文書でのまともな回答がない場合は、提訴すべきと思います*1。法廷ではレトリックもネット応援団もまず役に立ちません。ちなみに映画やゲームでは法廷のやり取りで話術が重要になってますが、実際には文書のやり取りの方が主です。名誉毀損に関して言えば、記者会見という公衆の面前で著作を捏造扱いされたことが明白*2ですから、橋下氏の発言が「公共の利害に関する事実に係り、かつ、その目的が専ら公益を図ることにあったと認め」られない限り名誉毀損が成立するでしょう*3
橋下氏側は、吉見教授の名誉を毀損する行為が「公共の利害に関する事実に係り、かつ、その目的が専ら公益を図ることにあったと」主張しなければなりませんが、まあ、まともに考えて裁判所がそれを認める可能性はほぼ皆無と言えるでしょうね。
懸念すべきは裁判が橋下発言の公共性・公益性の有無にのみ焦点を当て、事実性に関して踏み込まない場合です*4。その場合、裁判では勝ったとしても、捏造だとデマを広げられた結果低下した社会的評価、特に慰安婦問題に関するデマの蔓延に対してはあまり役に立たない判決となります。その辺は何らかの準備が必要かもしれません。

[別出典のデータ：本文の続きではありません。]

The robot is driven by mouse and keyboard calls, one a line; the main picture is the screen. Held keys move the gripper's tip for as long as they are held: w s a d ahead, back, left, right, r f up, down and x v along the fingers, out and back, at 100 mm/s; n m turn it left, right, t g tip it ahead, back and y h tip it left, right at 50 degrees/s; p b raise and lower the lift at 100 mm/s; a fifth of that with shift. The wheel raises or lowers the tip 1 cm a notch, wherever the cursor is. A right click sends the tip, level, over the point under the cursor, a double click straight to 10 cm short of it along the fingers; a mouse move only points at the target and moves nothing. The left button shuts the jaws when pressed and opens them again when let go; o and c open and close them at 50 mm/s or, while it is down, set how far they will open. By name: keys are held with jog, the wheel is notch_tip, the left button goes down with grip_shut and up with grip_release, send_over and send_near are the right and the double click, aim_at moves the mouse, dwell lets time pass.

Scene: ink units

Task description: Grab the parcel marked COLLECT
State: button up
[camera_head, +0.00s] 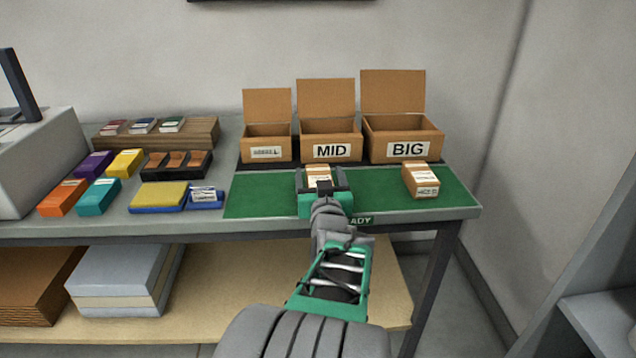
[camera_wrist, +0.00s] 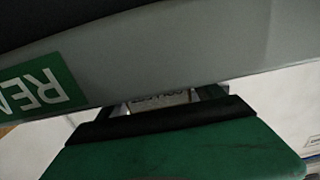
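Two small brown parcels with pale tops are on the green mat (camera_head: 256,190). One parcel (camera_head: 318,172) is in front of the MID box, and the other parcel (camera_head: 422,180) is at the right, in front of the BIG box. The right parcel's front label is too small to read. My gripper (camera_head: 322,182) is at the first parcel, with its fingers on either side and its body hiding the front. In the wrist view, a blurred pale label (camera_wrist: 160,100) shows between the fingers. I cannot tell whether they touch the parcel or which parcel reads COLLECT.
Open cardboard boxes stand behind the mat: a small one (camera_head: 266,150), MID (camera_head: 331,128) and BIG (camera_head: 402,125). Coloured packs (camera_head: 97,197), a blue-yellow pad (camera_head: 158,197) and a dark tray (camera_head: 177,165) lie left. The mat between the parcels is clear.

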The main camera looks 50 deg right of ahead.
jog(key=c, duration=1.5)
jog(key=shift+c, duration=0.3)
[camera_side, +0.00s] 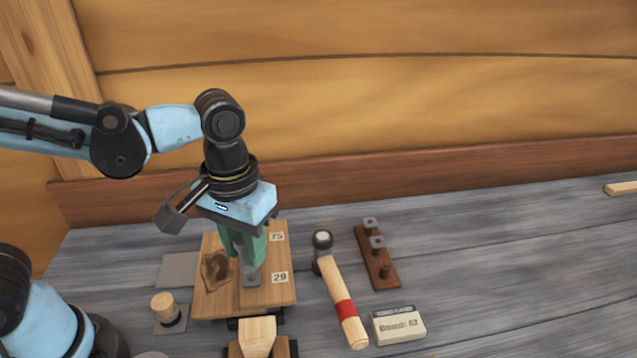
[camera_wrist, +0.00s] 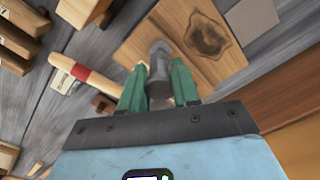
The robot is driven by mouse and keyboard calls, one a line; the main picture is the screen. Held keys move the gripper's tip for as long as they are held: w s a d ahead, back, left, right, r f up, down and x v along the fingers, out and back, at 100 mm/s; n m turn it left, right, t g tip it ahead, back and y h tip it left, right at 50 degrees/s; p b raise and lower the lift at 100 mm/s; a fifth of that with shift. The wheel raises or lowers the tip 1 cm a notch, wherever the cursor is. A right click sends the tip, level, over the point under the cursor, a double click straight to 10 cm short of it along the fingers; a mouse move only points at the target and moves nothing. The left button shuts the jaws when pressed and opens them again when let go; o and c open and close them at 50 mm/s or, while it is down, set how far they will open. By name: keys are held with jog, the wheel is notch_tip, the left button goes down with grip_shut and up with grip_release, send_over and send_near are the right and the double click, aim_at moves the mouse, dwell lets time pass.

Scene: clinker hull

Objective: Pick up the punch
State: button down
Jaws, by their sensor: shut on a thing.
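The punch (camera_wrist: 159,72) is a dark grey, round metal tool, seen in the middle of the wrist view. My gripper (camera_wrist: 159,88) has its two green fingers on either side of it and is shut on it. In the side view my gripper (camera_side: 246,254) points down over a wooden board (camera_side: 215,300) with a dark knot and labels 75 and 29. A small grey metal piece (camera_side: 251,280) shows on the board right below the fingertips. The fingers largely hide the punch there, and I cannot tell whether its tip touches the board.
A hammer (camera_side: 342,305) with a red band lies right of the board. Beyond it are a dark red strip (camera_side: 381,270) with pegs and a labelled box (camera_side: 398,325). A wooden knob (camera_side: 164,304) and grey sheet (camera_side: 178,268) are left. The far right deck is mostly clear.

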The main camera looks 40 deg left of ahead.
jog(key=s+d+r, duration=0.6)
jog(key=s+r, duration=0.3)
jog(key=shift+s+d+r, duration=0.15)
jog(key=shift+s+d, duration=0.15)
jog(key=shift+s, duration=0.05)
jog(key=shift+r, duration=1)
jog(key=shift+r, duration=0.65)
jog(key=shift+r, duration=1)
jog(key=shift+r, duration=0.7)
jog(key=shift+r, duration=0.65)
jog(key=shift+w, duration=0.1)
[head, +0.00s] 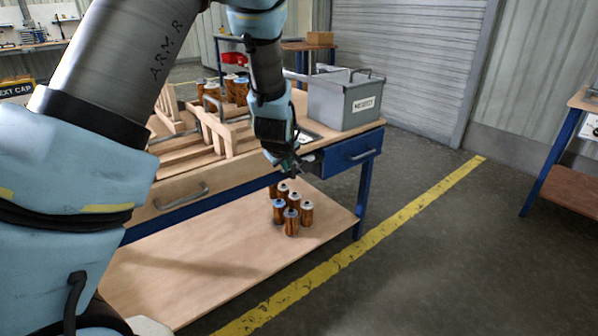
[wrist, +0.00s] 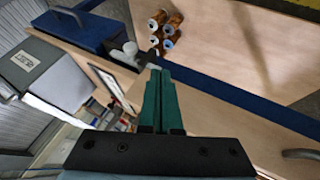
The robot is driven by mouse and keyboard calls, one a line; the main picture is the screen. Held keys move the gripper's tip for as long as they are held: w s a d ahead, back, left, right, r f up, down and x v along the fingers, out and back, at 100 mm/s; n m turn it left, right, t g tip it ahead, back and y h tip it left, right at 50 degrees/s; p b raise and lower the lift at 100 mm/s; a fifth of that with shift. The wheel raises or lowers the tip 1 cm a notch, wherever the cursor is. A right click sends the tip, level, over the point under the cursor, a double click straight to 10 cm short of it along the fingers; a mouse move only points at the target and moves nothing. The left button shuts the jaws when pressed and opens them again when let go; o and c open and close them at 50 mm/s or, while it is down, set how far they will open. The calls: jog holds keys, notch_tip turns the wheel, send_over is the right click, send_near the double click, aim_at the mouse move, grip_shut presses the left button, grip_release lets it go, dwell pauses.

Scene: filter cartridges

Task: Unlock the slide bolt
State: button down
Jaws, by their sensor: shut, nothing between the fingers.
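The slide bolt (head: 307,158) sits at the left edge of the blue drawer front in the head view, small and partly behind my gripper. In the wrist view the bolt (wrist: 122,56) shows as pale rounded pieces on a dark mount beside the blue drawer (wrist: 88,32). I cannot tell the bolt's exact position. My gripper (head: 293,170) points down just left of the bolt. In the wrist view its green fingers (wrist: 155,72) are shut together and empty, close to the bolt's right side. I cannot tell whether they touch it.
A grey labelled box (head: 343,103) stands on the bench top above the drawer. A wooden rack (head: 225,130) stands left of my forearm. Several copper cartridges (head: 292,222) stand on the lower shelf (head: 190,275). A wooden drawer (head: 165,200) is at left. Floor at right is clear.

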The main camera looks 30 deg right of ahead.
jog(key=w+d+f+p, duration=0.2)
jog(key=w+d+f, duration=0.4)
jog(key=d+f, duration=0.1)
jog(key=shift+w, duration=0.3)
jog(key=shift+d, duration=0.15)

*1:もし提訴するのなら、scopedogは吉見氏を支援します。東中野氏のようなデタラメとは違う全うな学術研究が、政治家の人気取りのために貶められるような状況は看過できません。

*2:直接的には桜内議員ですが党代表の橋下氏の代弁であることは明白で、同席した橋下氏も訂正していないため、責任は免れないでしょうね。

*3:http://www.i-foe.org/civil_suit/comment_suit_03.html

*4:つまり、吉見教授の著作が捏造であるという主張がデタラメであることに裁判所が言及しない場合があり得ます。刑法上、存命の人物に対する名誉毀損は事実の有無に関係がありませんので、公共性・公益性だけが焦点になる可能性があります。